Malgré mes origines cévenoles (Saint Hippolyte du Fort), je n’ai jamais vécu dans la région, mais j’y ai séjourné pendant de nombreuses vacances d’été dans mon enfance. D’abord à la colonie de vacances de l’AGAPP au Pompidou, puis adolescent dans le hameau voisin de La Coste. Et c’est dans ces quelques vieilles bâtisses abandonnées que le couple Hemmerlin, qui en avait acquis la propriété, organisa durant une dizaine d’années (jusqu’en 1968 ou 69) les « Nuits de La Coste » un spectacle son et lumière magique qui attirait des centaines de cévenols ou de vacanciers. Pendant des années, des jeunes (j’en était…), la plupart protestants, sont venus des quatre coins de la France pour retaper les bâtisses, préparer et interpréter le spectacle et vivre une aventure humaine qui les a marqués durablement !
Alain Montagut
Eliane Crouzet
Je me sens si profondément cévenole que j'ai eu du mal à dire ce que les Cévennes sont pour moi
Mes Cévennes ce sont des paysages, des sensations, et un profond sentiment d'appartenance
C'est le pays où je suis née, que je connais, je le vis comme une évidence ; toutefois c'est au cours des sorties pédestres que j'ai faites, dans ces paysages, que je me suis rendu compte de ce qu'elles représentaient pour moi. Là dans le silence souligné par le chant des oiseaux ou celui de quelque ruisseau je me ressourçais après une semaine passée dans le bruit et l'agitation de ma classe.
Mes racines étaient là ; là est mon patrimoine avec ses rochers, ses arbres, ses plantes , avec son mode de vie et ses coutumes, légués par mes ancêtres.

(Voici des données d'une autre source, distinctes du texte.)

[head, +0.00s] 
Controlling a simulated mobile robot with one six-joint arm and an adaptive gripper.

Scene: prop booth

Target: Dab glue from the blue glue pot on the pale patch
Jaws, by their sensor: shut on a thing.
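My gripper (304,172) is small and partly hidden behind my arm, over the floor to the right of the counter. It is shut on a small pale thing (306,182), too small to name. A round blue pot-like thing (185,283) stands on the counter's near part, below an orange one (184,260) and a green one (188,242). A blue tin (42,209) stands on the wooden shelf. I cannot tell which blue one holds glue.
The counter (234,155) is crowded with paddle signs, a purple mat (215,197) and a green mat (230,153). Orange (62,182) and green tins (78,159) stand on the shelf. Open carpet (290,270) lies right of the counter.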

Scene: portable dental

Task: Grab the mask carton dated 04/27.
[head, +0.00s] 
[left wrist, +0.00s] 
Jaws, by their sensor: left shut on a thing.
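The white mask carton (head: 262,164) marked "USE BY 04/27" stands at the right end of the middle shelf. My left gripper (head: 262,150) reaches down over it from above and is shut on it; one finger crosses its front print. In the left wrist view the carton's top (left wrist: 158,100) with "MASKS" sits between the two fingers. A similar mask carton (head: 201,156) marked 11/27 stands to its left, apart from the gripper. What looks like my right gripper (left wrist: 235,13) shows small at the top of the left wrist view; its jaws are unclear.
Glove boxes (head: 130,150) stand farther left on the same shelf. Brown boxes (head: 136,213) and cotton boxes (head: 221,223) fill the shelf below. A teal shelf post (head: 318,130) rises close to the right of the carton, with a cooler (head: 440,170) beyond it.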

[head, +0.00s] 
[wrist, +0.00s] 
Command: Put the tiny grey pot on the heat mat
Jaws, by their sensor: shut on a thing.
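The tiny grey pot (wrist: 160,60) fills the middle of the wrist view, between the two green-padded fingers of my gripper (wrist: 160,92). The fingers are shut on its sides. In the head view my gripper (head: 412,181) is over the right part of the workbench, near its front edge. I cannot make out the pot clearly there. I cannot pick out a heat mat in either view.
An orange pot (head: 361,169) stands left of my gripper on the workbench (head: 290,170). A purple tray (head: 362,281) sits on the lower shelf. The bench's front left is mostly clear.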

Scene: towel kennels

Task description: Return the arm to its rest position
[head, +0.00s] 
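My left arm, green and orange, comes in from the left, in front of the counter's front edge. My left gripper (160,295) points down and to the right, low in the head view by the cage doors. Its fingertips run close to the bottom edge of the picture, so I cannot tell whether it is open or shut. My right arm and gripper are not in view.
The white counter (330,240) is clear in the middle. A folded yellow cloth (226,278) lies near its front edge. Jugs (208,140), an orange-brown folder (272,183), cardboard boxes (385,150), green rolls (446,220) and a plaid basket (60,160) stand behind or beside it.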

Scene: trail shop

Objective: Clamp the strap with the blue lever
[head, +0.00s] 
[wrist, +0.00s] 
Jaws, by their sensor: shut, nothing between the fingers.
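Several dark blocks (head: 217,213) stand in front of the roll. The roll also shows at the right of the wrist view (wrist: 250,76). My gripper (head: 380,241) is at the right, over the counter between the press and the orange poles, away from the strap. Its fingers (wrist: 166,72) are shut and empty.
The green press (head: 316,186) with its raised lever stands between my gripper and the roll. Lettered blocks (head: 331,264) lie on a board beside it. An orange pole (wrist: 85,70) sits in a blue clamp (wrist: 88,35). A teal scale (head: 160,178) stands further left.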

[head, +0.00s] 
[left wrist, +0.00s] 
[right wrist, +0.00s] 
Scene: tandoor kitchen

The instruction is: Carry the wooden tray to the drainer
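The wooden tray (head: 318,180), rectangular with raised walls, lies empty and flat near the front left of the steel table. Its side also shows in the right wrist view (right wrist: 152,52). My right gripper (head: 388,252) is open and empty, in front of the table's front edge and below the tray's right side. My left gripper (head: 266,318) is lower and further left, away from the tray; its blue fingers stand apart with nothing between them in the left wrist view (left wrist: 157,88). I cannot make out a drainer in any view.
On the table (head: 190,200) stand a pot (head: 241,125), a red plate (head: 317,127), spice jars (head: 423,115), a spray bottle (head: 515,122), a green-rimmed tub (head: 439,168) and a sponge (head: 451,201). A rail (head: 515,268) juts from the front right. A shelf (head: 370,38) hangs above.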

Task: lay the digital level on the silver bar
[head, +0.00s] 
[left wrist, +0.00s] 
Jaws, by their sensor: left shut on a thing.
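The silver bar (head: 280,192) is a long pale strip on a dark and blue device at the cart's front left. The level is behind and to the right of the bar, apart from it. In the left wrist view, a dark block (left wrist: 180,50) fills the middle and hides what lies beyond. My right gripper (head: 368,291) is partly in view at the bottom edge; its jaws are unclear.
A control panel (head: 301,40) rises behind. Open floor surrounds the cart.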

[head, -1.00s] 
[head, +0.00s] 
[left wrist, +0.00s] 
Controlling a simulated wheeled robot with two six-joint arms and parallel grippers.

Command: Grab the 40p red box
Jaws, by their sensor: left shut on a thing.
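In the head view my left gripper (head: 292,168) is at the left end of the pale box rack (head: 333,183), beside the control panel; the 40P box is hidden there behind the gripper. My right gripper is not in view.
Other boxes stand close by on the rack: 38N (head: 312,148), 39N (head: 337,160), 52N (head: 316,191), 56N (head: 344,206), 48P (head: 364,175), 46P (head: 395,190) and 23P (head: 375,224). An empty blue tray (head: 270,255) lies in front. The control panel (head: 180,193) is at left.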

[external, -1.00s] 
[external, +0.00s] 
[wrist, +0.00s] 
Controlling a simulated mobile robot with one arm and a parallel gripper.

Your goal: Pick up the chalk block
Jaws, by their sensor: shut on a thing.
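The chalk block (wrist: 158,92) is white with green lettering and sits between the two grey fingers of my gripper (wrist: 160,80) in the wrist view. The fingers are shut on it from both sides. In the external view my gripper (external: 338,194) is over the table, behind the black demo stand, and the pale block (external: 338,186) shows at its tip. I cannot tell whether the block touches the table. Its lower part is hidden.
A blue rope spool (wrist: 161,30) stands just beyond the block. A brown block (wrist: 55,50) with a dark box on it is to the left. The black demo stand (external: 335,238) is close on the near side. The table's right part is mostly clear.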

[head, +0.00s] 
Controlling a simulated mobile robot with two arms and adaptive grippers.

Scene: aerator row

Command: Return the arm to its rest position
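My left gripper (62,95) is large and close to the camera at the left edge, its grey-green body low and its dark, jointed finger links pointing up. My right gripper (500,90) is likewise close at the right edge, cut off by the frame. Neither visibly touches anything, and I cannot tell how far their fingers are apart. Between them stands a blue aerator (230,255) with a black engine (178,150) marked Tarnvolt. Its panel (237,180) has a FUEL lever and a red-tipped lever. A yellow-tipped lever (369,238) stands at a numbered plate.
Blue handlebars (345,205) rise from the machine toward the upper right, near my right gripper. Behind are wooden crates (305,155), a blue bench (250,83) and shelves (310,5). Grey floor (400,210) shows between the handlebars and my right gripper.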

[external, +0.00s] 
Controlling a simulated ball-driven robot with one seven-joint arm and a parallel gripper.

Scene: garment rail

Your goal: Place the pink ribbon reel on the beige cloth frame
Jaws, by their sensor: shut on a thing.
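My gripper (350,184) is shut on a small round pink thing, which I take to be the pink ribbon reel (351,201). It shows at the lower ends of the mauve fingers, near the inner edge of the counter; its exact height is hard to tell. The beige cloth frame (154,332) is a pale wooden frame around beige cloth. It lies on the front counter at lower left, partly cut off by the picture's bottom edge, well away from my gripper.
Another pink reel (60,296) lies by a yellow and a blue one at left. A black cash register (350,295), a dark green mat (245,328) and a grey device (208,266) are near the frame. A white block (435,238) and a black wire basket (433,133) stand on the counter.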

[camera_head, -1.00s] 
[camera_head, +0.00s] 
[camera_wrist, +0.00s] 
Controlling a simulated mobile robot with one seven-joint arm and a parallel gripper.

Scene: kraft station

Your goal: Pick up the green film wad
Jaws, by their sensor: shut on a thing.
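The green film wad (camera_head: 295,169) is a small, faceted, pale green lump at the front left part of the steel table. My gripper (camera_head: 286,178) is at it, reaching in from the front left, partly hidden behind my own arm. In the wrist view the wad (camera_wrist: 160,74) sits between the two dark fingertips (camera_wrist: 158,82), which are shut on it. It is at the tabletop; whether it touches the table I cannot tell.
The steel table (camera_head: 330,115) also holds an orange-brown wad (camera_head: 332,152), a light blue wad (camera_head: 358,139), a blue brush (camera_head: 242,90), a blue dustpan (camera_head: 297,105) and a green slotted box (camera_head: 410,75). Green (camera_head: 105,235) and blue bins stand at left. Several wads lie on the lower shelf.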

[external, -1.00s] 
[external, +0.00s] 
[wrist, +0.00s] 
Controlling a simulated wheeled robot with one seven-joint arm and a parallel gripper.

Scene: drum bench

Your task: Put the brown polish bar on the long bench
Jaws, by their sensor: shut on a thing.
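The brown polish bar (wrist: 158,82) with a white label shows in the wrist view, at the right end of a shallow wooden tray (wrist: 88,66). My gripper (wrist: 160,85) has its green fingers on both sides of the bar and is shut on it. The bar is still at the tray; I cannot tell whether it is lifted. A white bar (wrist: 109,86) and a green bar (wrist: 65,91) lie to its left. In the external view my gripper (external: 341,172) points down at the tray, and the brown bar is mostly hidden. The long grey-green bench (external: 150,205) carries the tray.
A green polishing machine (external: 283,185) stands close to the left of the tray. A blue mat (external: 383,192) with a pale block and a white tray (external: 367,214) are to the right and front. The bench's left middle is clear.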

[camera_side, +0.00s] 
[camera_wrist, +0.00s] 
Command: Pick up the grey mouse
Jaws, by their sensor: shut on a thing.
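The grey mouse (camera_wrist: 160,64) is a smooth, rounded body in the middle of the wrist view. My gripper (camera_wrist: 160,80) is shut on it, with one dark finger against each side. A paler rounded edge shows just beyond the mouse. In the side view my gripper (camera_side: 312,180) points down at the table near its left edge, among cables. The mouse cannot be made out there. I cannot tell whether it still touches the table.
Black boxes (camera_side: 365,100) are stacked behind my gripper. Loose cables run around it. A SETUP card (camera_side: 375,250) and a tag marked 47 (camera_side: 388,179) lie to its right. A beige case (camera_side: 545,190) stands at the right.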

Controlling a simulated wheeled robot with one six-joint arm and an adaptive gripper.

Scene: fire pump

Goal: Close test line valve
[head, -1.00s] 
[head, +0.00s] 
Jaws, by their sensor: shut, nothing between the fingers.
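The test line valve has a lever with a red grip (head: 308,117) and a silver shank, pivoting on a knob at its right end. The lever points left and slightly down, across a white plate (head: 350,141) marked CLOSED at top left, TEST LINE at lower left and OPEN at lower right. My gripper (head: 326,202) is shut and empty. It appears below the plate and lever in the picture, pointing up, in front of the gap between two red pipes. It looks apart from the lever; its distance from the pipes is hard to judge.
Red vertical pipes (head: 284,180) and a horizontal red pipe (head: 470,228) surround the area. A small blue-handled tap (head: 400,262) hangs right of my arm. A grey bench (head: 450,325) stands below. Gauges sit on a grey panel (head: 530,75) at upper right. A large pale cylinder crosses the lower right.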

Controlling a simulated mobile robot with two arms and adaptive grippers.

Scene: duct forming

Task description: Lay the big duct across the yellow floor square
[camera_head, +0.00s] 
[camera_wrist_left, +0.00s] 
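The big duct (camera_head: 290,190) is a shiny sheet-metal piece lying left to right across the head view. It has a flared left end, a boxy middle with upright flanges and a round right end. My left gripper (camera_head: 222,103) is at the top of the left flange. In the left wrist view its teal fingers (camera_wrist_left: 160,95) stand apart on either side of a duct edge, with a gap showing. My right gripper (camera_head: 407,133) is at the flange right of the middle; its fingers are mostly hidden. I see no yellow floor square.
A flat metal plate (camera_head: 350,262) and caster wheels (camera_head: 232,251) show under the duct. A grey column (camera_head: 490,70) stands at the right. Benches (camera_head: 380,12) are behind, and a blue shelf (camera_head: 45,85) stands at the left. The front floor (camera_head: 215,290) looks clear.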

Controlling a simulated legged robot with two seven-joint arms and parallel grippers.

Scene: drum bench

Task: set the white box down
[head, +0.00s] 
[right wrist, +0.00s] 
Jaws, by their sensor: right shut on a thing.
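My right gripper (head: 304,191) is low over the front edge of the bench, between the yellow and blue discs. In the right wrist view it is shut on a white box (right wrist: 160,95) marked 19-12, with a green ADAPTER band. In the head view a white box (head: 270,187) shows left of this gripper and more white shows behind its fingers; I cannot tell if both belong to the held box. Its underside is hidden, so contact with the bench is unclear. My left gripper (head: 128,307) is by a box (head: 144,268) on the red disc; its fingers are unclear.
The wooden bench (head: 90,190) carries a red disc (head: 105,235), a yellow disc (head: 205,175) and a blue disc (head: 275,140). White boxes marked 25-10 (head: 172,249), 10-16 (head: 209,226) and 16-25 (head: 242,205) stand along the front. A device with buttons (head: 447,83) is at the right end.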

J'ai visité d'autres pays, vu de beaux paysages , de beaux monuments, j'y ai rencontré des gens intéressants, mais j'y ai eu le mal du pays, et ressenti le besoin de rentrer chez moi.
Colette Deleuze
Les miennes débutaient quand je prenais le train, enfant, pour monter d’Alès à Florac qui ne s’appelait pas encore Trois rivières, en visite chez mes grands-oncles et tantes. J’y mangeais de la cardabelle, tranchée, passée à la poêle, au goût d’artichaut. C’est interdit désormais, les souvenirs restent. Mais habitant Alès on en connaissait déjà les châtaignes, les pélardons et aussi les cèpes du col de Pendedis... J’ai connu aussi les virages de reconnaissance des critériums, mais surtout des paysages merveilleux et inoubliables, d’où l’on ramenait un petit bouquet de bruyères pour égayer l’hiver. Et l’Aigoual, où nos pensées s’envolent aux quatre vents, pour toujours dans mon cœur.
Jean Deleuze
Souvenirs de jeunesse
Lors de reconnaissances des épreuves spéciales du Critérium des Cévennes, avec Colette il nous est souvent arrivé de nous arrêter de manière impromptue devant la splendeur du paysage, des quantités de faïsses surgissant de nulle part, éclairées par une lumière tamisée par la brume matinale de novembre, les châtaigniers nous offrant leur symphonie de couleurs automnales et moteur coupé le silence nous parlant de l'Histoire, sans préjuger à l'époque de futures recherches généalogiques familiales... L'émotion est toujours la même en revoyant mentalement ces images.
Colette Lavilledieu
Les Cévennes où le souffle des ancêtres de l’Ardèche à la Lozère m’ont portée à :
Thines et St Etienne Vallée française berceau de mes ancêtres,
Concoules et Génolhac, souvenirs d’un camp de scouts,
Ste Croix Vallée Française, la chambre d’hôte « La Deveze » perdue au bout du monde !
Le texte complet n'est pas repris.